--- begin Information given ---

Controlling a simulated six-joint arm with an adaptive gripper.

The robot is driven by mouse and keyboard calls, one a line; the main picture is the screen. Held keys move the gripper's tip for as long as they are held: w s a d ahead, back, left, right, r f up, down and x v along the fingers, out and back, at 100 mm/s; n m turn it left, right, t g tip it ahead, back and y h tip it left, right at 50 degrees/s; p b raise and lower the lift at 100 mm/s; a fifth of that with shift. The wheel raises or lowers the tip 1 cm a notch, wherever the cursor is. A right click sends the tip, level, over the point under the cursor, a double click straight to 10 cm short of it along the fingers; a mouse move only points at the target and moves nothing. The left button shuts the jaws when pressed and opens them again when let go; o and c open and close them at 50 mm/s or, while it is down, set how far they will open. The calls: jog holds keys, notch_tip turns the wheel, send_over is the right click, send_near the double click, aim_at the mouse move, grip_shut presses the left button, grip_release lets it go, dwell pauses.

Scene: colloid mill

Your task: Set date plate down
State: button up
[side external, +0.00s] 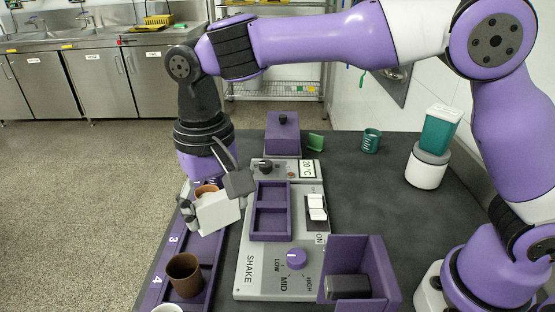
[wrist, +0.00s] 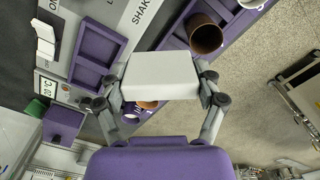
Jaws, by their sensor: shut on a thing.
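My gripper (wrist: 161,88) is shut on a pale grey, flat rectangular slab (wrist: 160,75), which I take to be the date plate. In the side view the slab (side external: 217,213) is tilted in my gripper (side external: 213,192), above the purple numbered rack (side external: 206,250) and left of the grey machine panel (side external: 255,265). An orange-brown cup (side external: 206,190) shows just behind the slab; its lower part is hidden. The wrist view also shows a bit of this cup (wrist: 147,105) below the slab. I cannot tell whether the slab touches anything below it.
A brown cup (side external: 184,275) stands in the rack by number 4, with a white cup (side external: 167,308) nearer. The panel carries a two-compartment purple tray (side external: 270,239), a white switch (side external: 316,207) and a purple knob (side external: 296,258). An open purple box (side external: 375,265) stands right.

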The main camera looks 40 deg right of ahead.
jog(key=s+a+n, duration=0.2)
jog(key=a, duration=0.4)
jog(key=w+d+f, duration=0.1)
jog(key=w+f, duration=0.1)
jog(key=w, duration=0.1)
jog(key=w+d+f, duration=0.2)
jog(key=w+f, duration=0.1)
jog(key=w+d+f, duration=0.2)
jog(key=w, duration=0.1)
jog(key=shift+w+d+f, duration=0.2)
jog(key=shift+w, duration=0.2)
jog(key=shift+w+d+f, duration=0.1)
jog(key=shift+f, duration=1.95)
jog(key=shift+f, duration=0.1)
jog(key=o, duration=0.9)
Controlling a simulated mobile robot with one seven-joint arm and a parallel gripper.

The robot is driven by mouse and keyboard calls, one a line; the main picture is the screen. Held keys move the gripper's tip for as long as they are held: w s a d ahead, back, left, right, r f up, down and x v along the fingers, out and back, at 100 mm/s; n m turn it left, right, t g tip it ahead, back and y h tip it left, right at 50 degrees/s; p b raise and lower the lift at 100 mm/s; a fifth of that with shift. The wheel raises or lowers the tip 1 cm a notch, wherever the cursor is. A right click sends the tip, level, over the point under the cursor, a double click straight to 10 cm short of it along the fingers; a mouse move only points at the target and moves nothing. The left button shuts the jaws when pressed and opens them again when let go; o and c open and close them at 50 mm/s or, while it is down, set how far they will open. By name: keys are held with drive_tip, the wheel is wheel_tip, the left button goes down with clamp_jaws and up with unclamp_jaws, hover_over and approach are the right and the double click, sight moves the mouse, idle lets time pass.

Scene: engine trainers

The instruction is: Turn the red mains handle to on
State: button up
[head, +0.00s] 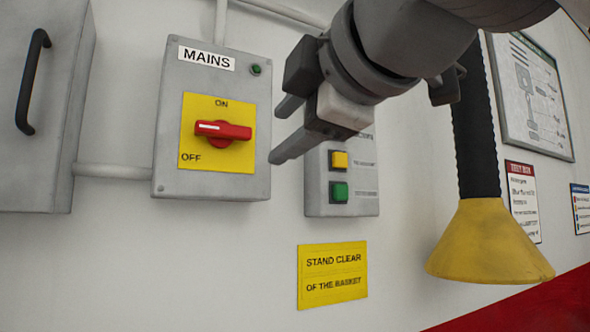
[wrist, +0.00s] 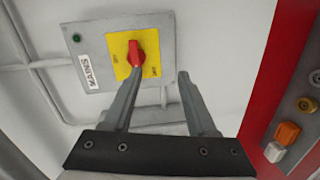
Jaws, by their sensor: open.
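The red mains handle (head: 223,131) sits on a yellow plate (head: 217,160) marked ON at the top and OFF at the lower left, on the grey MAINS box (head: 170,120). The handle lies level, its white-marked end pointing left. My gripper (head: 280,131) is open and empty, to the right of the handle and apart from it in the head view. In the wrist view the handle (wrist: 136,54) is ahead of the open gripper (wrist: 160,75). The left finger's tip overlaps the handle's near end there.
A button box (head: 315,190) with yellow and green buttons is on the wall behind my gripper. A grey cabinet (head: 60,150) stands left of the mains box. A yellow cone on a black hose (head: 490,245) hangs at the right. A small green lamp (head: 256,69) sits on the mains box.

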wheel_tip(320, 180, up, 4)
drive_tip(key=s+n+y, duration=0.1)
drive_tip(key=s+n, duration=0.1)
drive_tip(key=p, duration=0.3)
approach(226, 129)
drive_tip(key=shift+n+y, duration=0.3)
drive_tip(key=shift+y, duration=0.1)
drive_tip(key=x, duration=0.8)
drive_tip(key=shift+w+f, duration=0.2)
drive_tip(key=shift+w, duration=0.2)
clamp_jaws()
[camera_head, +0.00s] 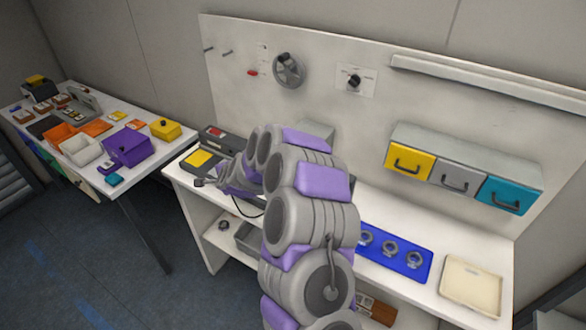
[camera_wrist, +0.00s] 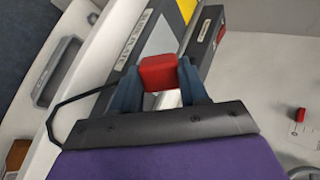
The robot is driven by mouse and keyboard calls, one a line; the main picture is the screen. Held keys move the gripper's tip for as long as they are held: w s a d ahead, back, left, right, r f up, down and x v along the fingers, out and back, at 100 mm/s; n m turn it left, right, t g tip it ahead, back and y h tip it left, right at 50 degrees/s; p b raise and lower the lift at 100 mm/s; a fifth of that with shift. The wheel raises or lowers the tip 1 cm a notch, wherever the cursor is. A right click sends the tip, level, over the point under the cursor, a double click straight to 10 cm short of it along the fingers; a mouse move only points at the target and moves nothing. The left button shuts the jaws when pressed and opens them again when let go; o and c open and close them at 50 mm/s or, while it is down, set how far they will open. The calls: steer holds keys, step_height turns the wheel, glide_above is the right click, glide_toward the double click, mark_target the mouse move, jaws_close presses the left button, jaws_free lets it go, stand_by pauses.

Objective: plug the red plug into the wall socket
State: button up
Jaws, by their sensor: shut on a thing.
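In the wrist view a red block-shaped plug (camera_wrist: 159,72) sits between the two dark blue fingers of my gripper (camera_wrist: 160,85). The fingers are shut on it, and its far side is hidden. A black cable (camera_wrist: 62,112) curves out from beside the gripper. In the head view my gripper (camera_head: 203,183) is low over the left end of the white workbench, and the red plug cannot be made out there. I cannot pick out the wall socket with certainty. A small red piece (camera_head: 252,72) is on the upright panel; a red piece on a pale surface also shows in the wrist view (camera_wrist: 299,115).
A grey device with a yellow panel (camera_head: 200,159) stands close to my gripper. The panel holds a handwheel (camera_head: 289,70) and a black knob (camera_head: 354,80). Coloured drawers (camera_head: 457,178), a blue tray (camera_head: 410,262) and a beige tray (camera_head: 472,287) are right. A side table (camera_head: 95,165) stands left.

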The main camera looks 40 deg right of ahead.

--- end Information given ---

- _Problem details_: Quote every record above exactly, leaving out any pictures.

- _Result of this exercise_:
Controlling a simulated six-joint arm with an adaptive gripper.

The robot is driven by mouse and keyboard calls, one a line; the main picture is the screen. Held keys move the gripper's tip for as long as they are held: w s a d ahead, back, left, right, r f up, down and x v along the fingers, out and back, at 100 mm/s; n m turn it left, right, t g tip it ahead, back and y h tip it left, right at 50 degrees/s; p b raise and lower the lift at 100 mm/s; a fifth of that with shift. The wheel raises or lowers the tip 1 cm a notch, wherever the cursor is. A right click sends the tip, level, over the point under the cursor, a double click straight to 10 cm short of it along the fingers; a mouse move only points at the target and moves nothing. The left button shuts the jaws when pressed and opens them again when let go; o and c open and close them at 50 mm/s or, while it is down, set how far they will open. The calls: jog holds keys, notch_tip turns the wheel, send_over is the right click, send_near the double click, aim_at the mouse move, grip_shut presses the left button, grip_release lets it go, dwell pauses.

Scene: colloid mill

Your task: Set date plate down
State: button up
[side external, +0.00s] 
[wrist, +0.00s] 
Jaws, by their sensor: shut on a thing.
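My gripper (wrist: 161,88) is shut on a pale grey, flat rectangular slab (wrist: 160,75), which I take to be the date plate. In the side view the slab (side external: 217,213) is tilted in my gripper (side external: 213,192), above the purple numbered rack (side external: 206,250) and left of the grey machine panel (side external: 255,265). An orange-brown cup (side external: 206,190) shows just behind the slab; its lower part is hidden. The wrist view also shows a bit of this cup (wrist: 147,105) below the slab. I cannot tell whether the slab touches anything below it.
A brown cup (side external: 184,275) stands in the rack by number 4, with a white cup (side external: 167,308) nearer. The panel carries a two-compartment purple tray (side external: 270,239), a white switch (side external: 316,207) and a purple knob (side external: 296,258). An open purple box (side external: 375,265) stands right.

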The main camera looks 40 deg right of ahead.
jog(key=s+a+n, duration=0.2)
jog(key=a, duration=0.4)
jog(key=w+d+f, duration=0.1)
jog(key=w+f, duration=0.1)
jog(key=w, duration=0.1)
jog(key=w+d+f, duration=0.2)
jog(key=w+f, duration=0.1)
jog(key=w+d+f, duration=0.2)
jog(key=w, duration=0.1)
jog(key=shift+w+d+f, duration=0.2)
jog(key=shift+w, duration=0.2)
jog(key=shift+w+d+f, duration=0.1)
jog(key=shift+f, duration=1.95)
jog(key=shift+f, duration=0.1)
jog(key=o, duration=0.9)
Controlling a simulated mobile robot with one seven-joint arm and a parallel gripper.

The robot is driven by mouse and keyboard calls, one a line; the main picture is the screen. Held keys move the gripper's tip for as long as they are held: w s a d ahead, back, left, right, r f up, down and x v along the fingers, out and back, at 100 mm/s; n m turn it left, right, t g tip it ahead, back and y h tip it left, right at 50 degrees/s; p b raise and lower the lift at 100 mm/s; a fifth of that with shift. The wheel raises or lowers the tip 1 cm a notch, wherever the cursor is. A right click sends the tip, level, over the point under the cursor, a double click straight to 10 cm short of it along the fingers; a mouse move only points at the target and moves nothing. The left button shuts the jaws when pressed and opens them again when let go; o and c open and close them at 50 mm/s or, while it is down, set how far they will open. By name: keys are held with drive_tip, the wheel is wheel_tip, the left button goes down with clamp_jaws and up with unclamp_jaws, hover_over and approach are the right and the double click, sight moves the mouse, idle lets time pass.

Scene: engine trainers

The instruction is: Turn the red mains handle to on
State: button up
[head, +0.00s] 
[wrist, +0.00s] 
Jaws, by their sensor: open.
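The red mains handle (head: 223,131) sits on a yellow plate (head: 217,160) marked ON at the top and OFF at the lower left, on the grey MAINS box (head: 170,120). The handle lies level, its white-marked end pointing left. My gripper (head: 280,131) is open and empty, to the right of the handle and apart from it in the head view. In the wrist view the handle (wrist: 136,54) is ahead of the open gripper (wrist: 160,75). The left finger's tip overlaps the handle's near end there.
A button box (head: 315,190) with yellow and green buttons is on the wall behind my gripper. A grey cabinet (head: 60,150) stands left of the mains box. A yellow cone on a black hose (head: 490,245) hangs at the right. A small green lamp (head: 256,69) sits on the mains box.

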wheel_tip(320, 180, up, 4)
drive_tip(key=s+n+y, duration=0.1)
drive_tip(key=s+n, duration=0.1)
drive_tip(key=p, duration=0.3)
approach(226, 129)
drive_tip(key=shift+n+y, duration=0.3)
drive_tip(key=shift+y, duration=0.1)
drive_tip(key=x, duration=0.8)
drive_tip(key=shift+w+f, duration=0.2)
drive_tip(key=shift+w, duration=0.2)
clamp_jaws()
[camera_head, +0.00s] 
[camera_wrist, +0.00s] 
The robot is driven by mouse and keyboard calls, one a line; the main picture is the screen. Held keys move the gripper's tip for as long as they are held: w s a d ahead, back, left, right, r f up, down and x v along the fingers, out and back, at 100 mm/s; n m turn it left, right, t g tip it ahead, back and y h tip it left, right at 50 degrees/s; p b raise and lower the lift at 100 mm/s; a fifth of that with shift. The wheel raises or lowers the tip 1 cm a notch, wherever the cursor is. A right click sends the tip, level, over the point under the cursor, a double click straight to 10 cm short of it along the fingers; a mouse move only points at the target and moves nothing. The left button shuts the jaws when pressed and opens them again when let go; o and c open and close them at 50 mm/s or, while it is down, set how far they will open. The calls: steer holds keys, step_height turns the wheel, glide_above is the right click, glide_toward the double click, mark_target the mouse move, jaws_close presses the left button, jaws_free lets it go, stand_by pauses.

Objective: plug the red plug into the wall socket
State: button up
Jaws, by their sensor: shut on a thing.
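In the wrist view a red block-shaped plug (camera_wrist: 159,72) sits between the two dark blue fingers of my gripper (camera_wrist: 160,85). The fingers are shut on it, and its far side is hidden. A black cable (camera_wrist: 62,112) curves out from beside the gripper. In the head view my gripper (camera_head: 203,183) is low over the left end of the white workbench, and the red plug cannot be made out there. I cannot pick out the wall socket with certainty. A small red piece (camera_head: 252,72) is on the upright panel; a red piece on a pale surface also shows in the wrist view (camera_wrist: 299,115).
A grey device with a yellow panel (camera_head: 200,159) stands close to my gripper. The panel holds a handwheel (camera_head: 289,70) and a black knob (camera_head: 354,80). Coloured drawers (camera_head: 457,178), a blue tray (camera_head: 410,262) and a beige tray (camera_head: 472,287) are right. A side table (camera_head: 95,165) stands left.

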The main camera looks 40 deg right of ahead.

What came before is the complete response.